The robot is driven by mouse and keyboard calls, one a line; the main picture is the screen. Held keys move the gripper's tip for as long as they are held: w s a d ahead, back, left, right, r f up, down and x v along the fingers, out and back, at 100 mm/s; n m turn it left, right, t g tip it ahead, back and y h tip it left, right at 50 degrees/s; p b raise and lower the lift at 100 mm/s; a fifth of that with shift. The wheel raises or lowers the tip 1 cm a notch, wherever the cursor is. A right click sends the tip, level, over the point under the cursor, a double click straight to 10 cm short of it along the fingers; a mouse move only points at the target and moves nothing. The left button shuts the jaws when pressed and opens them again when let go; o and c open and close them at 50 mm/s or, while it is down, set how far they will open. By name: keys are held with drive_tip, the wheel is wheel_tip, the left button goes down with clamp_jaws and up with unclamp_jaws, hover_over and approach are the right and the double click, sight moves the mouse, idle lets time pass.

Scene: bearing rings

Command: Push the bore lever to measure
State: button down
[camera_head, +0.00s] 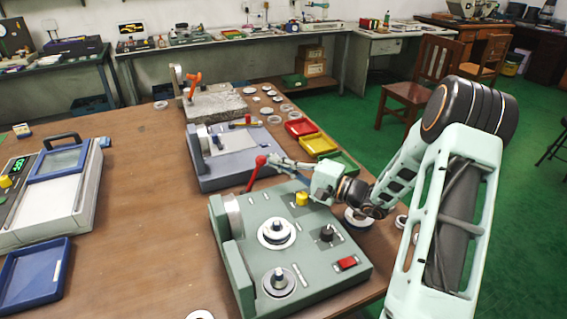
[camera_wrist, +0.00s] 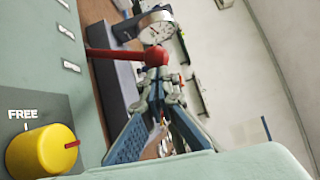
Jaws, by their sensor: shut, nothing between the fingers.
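The bore lever is a red rod with a round red knob (camera_head: 260,160), standing tilted at the back edge of the green measuring machine (camera_head: 225,262). In the wrist view its red knob (camera_wrist: 157,56) sits just beyond my fingertips, its rod running left. My gripper (camera_head: 273,160) is shut and empty, its tips right beside the knob; in the wrist view the fingers (camera_wrist: 160,84) come together just below it. I cannot tell whether they touch. A yellow selector knob (camera_head: 301,199) is on the machine's top; in the wrist view this yellow knob (camera_wrist: 42,150) is beside the word FREE.
A grey-blue gauge device (camera_head: 235,172) stands behind the machine. Red (camera_head: 301,128), yellow (camera_head: 319,145) and green trays lie to the right of it. A bearing ring (camera_head: 277,233) sits on the machine's top.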

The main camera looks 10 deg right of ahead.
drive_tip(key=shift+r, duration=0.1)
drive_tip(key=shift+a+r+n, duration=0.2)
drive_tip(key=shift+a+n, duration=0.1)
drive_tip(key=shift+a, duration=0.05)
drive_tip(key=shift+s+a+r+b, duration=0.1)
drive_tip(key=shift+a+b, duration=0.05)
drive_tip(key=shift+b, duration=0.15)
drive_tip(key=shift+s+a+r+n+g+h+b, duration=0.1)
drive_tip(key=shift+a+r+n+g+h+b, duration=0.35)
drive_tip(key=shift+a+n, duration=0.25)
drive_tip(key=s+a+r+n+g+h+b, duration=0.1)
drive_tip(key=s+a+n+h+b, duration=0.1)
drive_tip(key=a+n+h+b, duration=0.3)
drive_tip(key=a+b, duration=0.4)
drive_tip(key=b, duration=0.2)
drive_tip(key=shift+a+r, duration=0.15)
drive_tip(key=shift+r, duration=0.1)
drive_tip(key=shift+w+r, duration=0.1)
··········
STATED TASK
Repeat the listing verbatim. Skip the pictures.

OUTPUT OF THE TASK
The robot is driven by mouse and keyboard calls, one a line; the main picture is the screen. Held keys move the gripper's tip for as long as they are held: w s a d ahead, back, left, right, r f up, down and x v along the fingers, out and back, at 100 mm/s; n m turn it left, right, t g tip it ahead, back and y h tip it left, right at 50 degrees/s; p b raise and lower the lift at 100 mm/s; a fifth of that with shift. The wheel raises or lowers the tip 1 cm a notch, wherever the cursor is. A right click sends the tip, level, over the point under the cursor, a double click straight to 10 cm short of it along the fingers; a mouse move only points at the target and moves nothing. The left button shuts the jaws when pressed and opens them again when let go; o and c open and close them at 50 mm/s or, while it is down, set how far they will open. By name: keys are held with drive_tip, the wheel is wheel_tip, the left button goes down with clamp_jaws and up with unclamp_jaws, hover_over and approach are the right and the double click, sight moves the mouse, idle lets time pass.

Scene: bearing rings

Command: Push the bore lever to measure
State: button down
[camera_head, +0.00s] 
[camera_wrist, +0.00s] 
Jaws, by their sensor: shut, nothing between the fingers.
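The bore lever is a red rod with a round red knob (camera_head: 260,160), standing tilted at the back edge of the green measuring machine (camera_head: 225,262). In the wrist view its red knob (camera_wrist: 157,56) sits just beyond my fingertips, its rod running left. My gripper (camera_head: 273,160) is shut and empty, its tips right beside the knob; in the wrist view the fingers (camera_wrist: 160,84) come together just below it. I cannot tell whether they touch. A yellow selector knob (camera_head: 301,199) is on the machine's top; in the wrist view this yellow knob (camera_wrist: 42,150) is beside the word FREE.
A grey-blue gauge device (camera_head: 235,172) stands behind the machine. Red (camera_head: 301,128), yellow (camera_head: 319,145) and green trays lie to the right of it. A bearing ring (camera_head: 277,233) sits on the machine's top.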

The main camera looks 10 deg right of ahead.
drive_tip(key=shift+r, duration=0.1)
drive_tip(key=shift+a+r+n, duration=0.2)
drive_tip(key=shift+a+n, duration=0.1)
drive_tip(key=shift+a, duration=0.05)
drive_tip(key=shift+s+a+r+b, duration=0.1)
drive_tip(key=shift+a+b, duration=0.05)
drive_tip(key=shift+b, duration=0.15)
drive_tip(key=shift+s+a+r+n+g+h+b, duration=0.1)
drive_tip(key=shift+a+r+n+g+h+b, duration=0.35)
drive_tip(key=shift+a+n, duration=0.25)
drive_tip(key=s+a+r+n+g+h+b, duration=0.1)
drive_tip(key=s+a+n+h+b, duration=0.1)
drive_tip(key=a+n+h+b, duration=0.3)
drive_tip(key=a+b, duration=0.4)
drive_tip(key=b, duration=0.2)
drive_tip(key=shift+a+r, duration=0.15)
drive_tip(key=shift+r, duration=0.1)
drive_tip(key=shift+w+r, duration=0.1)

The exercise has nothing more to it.